Australia’s Green Bank Charges Ahead on Energy Storage
Published by the Natural Resources Defense Fund
Guest post by Bettina Bergoo
Ensuring power reliability in Australia’s wilderness is a challenge for power providers, but the grid is getting a boost from the new technology of giant, energy-storing batteries and financing support from the Clean Energy Finance Corporation, Australia’s green investment bank.
The CEFC has announced it is working with the South Australian government to arrange financing for the accelerated deployment of the country’s largest utility-scale battery storage project. The South Australian government is supporting the 100 megawatt storage project through its recently announced US$115 million Renewable Technology Fund.
The massive energy storage project is part of South Australia’s newly released US$550 million energy plan to improve grid reliability and is indicative of a growing wave of interest in energy storage in utility-scale batteries. This market growth is especially timely in South Australia, where batteries will help with grid management and supply problems.
In South Australia, the process for securing a private project developer and constructing the new 100 megawatt battery storage project is on a fast track because the power supply and grid-stabilizing attributes of battery storage are badly needed. The state’s electric grid runs on over 40 percent renewables—one of the highest grid penetrations of renewables in the world, with most being via rooftop solar, which provides intermittent energy supply.
Prime Minister Malcolm Turnbull pointed to renewable energy as a cause of recent rolling blackouts in South Australia, but grid operators rejected this claim, saying that additional means of ensuring grid reliability are needed when transmission and distribution infrastructure is damaged during extreme weather events.
South Australia has a growing track record of leadership in activating Australia’s battery storage market. Just last month, the South Australian city of Adelaide switched on the world’s largest “virtual power plant” that uses the internet to share details of solar panels and battery storage at hundreds of properties across the city. Together, the individual systems owners make up a “virtual” 5 megawatt plant of generation capacity, demonstrating the advantages of using solar and battery storage technologies together.
Energy storage will be critical to South Australia’s future grid—and it’s needed quickly. Improvements must be made by the start of December to avoid further blackouts due to high use of air conditioning during Australia’s intense summer months, and private companies are already vying to be part of the response. In a Twitter exchange with Turnbull, U.S. electric carmaker Elon Musk offered to fix South Australia’s grid reliability issues, prompting responses from other companies touting their technology and speed of deployment.
Like Musk’s Tesla, which has positioned itself to be able to provide large volumes of batteries on short notice, the CEFC has the experience in financing large-scale storage projects to bring projects together quickly. In 2015, it committed US$11.4 million toward a 10.6 megawatt solar plant with six megawatts of battery storage at a copper mine, which at the time was the largest off-grid integrated solar and storage facility in the country.

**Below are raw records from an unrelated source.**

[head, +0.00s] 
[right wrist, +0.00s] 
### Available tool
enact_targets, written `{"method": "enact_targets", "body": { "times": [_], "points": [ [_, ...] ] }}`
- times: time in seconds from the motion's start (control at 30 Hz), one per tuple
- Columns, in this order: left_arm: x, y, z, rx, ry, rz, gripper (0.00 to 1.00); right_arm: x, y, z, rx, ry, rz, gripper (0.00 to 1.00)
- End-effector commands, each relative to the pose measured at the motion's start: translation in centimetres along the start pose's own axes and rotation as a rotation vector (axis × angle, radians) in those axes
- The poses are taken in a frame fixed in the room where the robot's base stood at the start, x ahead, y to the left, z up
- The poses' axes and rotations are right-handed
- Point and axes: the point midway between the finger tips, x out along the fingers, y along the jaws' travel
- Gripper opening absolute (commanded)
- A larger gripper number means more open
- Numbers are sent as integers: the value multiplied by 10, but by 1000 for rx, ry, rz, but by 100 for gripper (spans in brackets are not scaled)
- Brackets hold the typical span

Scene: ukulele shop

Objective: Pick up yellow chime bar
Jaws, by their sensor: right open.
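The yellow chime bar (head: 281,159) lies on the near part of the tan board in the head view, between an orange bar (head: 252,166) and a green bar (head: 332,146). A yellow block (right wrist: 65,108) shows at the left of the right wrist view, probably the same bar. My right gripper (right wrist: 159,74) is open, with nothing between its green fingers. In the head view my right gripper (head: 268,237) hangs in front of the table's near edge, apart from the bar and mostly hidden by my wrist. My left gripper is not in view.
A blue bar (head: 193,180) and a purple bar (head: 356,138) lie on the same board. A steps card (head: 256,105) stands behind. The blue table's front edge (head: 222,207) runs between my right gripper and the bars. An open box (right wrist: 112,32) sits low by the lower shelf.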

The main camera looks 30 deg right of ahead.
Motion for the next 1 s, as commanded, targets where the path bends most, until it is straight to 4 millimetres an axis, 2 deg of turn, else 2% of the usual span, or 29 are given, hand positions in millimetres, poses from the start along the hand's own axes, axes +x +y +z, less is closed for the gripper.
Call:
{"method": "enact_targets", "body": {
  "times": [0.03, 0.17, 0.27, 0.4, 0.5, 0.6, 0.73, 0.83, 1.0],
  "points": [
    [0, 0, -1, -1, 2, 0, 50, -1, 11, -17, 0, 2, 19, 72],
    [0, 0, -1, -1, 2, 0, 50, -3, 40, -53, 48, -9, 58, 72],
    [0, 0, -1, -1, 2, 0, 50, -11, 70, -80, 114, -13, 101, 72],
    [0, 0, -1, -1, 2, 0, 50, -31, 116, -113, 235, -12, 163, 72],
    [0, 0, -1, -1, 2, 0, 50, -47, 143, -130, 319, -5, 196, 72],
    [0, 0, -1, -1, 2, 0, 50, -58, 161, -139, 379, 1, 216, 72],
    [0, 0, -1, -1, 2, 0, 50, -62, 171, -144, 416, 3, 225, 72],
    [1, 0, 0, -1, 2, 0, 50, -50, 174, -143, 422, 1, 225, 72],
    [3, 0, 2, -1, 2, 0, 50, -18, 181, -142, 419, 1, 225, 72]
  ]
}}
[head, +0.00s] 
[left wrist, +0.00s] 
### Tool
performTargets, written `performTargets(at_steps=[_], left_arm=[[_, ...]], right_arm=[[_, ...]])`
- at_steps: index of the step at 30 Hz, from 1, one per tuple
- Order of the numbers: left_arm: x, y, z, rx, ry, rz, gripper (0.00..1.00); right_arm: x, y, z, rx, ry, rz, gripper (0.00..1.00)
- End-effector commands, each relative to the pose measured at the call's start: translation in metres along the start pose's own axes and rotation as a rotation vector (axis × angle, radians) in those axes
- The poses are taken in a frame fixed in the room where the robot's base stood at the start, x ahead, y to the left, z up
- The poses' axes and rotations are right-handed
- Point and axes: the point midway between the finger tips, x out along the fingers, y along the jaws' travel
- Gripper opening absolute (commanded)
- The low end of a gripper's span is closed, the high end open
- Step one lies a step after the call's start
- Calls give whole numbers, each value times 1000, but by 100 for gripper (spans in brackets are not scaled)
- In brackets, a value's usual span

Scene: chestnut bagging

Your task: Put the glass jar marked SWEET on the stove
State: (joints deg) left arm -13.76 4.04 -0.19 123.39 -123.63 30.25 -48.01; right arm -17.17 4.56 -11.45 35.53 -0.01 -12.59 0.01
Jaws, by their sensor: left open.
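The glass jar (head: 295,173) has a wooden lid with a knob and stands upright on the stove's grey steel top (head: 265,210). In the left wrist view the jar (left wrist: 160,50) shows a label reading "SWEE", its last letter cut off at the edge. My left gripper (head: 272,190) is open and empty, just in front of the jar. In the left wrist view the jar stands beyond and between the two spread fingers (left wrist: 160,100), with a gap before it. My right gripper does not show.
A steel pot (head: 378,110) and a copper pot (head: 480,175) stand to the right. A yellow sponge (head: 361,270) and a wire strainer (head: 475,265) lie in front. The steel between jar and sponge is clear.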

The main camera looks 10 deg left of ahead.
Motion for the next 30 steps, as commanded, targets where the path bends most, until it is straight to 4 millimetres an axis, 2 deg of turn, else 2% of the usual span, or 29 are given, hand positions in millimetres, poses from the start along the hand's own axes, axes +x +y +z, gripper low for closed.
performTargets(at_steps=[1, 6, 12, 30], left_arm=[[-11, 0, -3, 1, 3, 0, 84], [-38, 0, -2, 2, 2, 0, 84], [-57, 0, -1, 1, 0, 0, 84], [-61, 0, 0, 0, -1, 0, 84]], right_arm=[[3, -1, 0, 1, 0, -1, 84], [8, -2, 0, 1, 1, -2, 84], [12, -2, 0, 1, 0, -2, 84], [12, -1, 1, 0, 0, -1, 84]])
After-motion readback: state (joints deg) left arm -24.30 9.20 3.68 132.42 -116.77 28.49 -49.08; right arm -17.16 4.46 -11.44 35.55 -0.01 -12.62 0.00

CEFC’s US$152 million investment in the Energy Efficient Financing Program, a partnership with Australia’s Westpac bank, launched last year, helping small businesses invest in clean energy technologies such as energy storage. And just last month, CEFC announced financing for another “solar with energy storage” project at a gold mine. The construction of that 50 megawatt large-scale solar farm is on an accelerated schedule due to a CEFC-tailored financing arrangement. When completed later this year, the farm will generate enough electricity to power around 26,500 homes.
With flexible financing support provided by CEFC, the Australian energy storage market is poised to grow alongside other clean energy technologies in the years ahead. As stated by CEFC CEO Oliver Yates, “We are confident we can work with speed to contribute to a successful outcome in South Australia. We are also confident we can create a model that can be used in other states as they seek to integrate growing renewable energy capacity into a cleaner, cheaper and reliable energy system.”
The large-scale battery storage market is also growing in the United States to help with supply instability, and U.S.-based green investment banks are also activating energy storage markets in their jurisdictions.
Connecticut Green Bank, for example, was an early investor in providing debt financing for a 15 megawatt fuel cell park that has a 15-year power purchase agreement with a residential electricity provider.
In addition to previous investments in entities providing financing for technologies including energy storage, NY Green Bank recently announced it is providing a US$25 million loan facility to Plug Power, a New York-based designer and manufacturer of fuel cell systems and fueling infrastructure.
The combination of improving energy storage technologies and financial support from green investment banks will continue to support the flow of clean power globally as countries chart their own routes toward a low carbon future.